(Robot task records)
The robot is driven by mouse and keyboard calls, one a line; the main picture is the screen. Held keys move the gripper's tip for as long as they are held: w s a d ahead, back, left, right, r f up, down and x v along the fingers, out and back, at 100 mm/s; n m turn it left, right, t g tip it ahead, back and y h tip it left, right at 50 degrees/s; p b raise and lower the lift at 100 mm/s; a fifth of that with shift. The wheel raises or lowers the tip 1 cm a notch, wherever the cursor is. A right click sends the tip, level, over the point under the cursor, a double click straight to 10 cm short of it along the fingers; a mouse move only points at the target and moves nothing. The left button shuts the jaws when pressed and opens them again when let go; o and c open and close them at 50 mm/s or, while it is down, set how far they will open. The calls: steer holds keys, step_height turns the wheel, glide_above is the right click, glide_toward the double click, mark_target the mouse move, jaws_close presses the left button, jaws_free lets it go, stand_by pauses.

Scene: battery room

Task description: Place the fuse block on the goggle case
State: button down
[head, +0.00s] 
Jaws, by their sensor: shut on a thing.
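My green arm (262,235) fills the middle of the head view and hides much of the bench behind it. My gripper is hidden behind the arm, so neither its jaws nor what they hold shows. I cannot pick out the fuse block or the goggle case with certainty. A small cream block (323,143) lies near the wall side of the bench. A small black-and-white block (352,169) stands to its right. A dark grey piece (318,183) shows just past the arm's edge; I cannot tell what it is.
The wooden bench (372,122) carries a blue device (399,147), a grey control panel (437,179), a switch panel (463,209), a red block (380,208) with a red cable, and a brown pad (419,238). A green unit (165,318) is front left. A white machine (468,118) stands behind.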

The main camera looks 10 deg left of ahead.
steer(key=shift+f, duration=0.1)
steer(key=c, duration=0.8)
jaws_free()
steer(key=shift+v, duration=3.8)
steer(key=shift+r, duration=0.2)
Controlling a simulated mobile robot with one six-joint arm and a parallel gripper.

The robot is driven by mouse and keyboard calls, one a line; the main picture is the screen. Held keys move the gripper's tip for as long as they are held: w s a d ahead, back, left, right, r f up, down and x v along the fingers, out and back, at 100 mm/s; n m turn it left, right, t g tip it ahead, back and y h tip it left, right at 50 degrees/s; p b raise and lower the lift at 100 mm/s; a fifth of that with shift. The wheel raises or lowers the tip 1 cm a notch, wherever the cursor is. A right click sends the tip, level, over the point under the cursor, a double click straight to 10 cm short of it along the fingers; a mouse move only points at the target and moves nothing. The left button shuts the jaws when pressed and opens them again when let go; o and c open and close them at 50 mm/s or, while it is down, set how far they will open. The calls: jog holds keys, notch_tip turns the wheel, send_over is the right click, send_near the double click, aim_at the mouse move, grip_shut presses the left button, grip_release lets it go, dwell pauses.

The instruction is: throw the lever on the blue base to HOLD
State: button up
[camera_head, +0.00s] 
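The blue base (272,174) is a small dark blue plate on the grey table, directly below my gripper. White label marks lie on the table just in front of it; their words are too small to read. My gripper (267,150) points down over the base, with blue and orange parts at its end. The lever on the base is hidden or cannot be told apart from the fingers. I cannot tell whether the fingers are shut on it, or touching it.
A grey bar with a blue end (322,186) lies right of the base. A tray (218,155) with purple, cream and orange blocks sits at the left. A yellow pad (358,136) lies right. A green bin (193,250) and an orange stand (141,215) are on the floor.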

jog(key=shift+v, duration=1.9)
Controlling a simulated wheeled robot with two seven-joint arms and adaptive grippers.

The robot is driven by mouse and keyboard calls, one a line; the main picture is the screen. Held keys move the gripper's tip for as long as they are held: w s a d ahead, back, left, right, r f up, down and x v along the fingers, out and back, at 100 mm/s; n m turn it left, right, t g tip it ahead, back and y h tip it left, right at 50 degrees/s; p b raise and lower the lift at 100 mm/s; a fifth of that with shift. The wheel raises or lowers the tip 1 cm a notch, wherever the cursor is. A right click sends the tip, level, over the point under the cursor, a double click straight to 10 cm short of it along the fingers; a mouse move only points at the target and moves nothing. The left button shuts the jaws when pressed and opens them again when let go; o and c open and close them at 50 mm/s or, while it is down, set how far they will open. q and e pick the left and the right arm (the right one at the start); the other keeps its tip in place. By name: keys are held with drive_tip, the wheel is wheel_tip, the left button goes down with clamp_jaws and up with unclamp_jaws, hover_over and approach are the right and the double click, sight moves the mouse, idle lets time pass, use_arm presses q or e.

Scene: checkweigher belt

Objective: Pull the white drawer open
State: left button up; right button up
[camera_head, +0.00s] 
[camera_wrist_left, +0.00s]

**Given exercise**
Each line holding "Controlling" must be found and copied.

**Result**
Controlling a simulated mobile robot with one six-joint arm and a parallel gripper.
Controlling a simulated wheeled robot with two seven-joint arms and adaptive grippers.

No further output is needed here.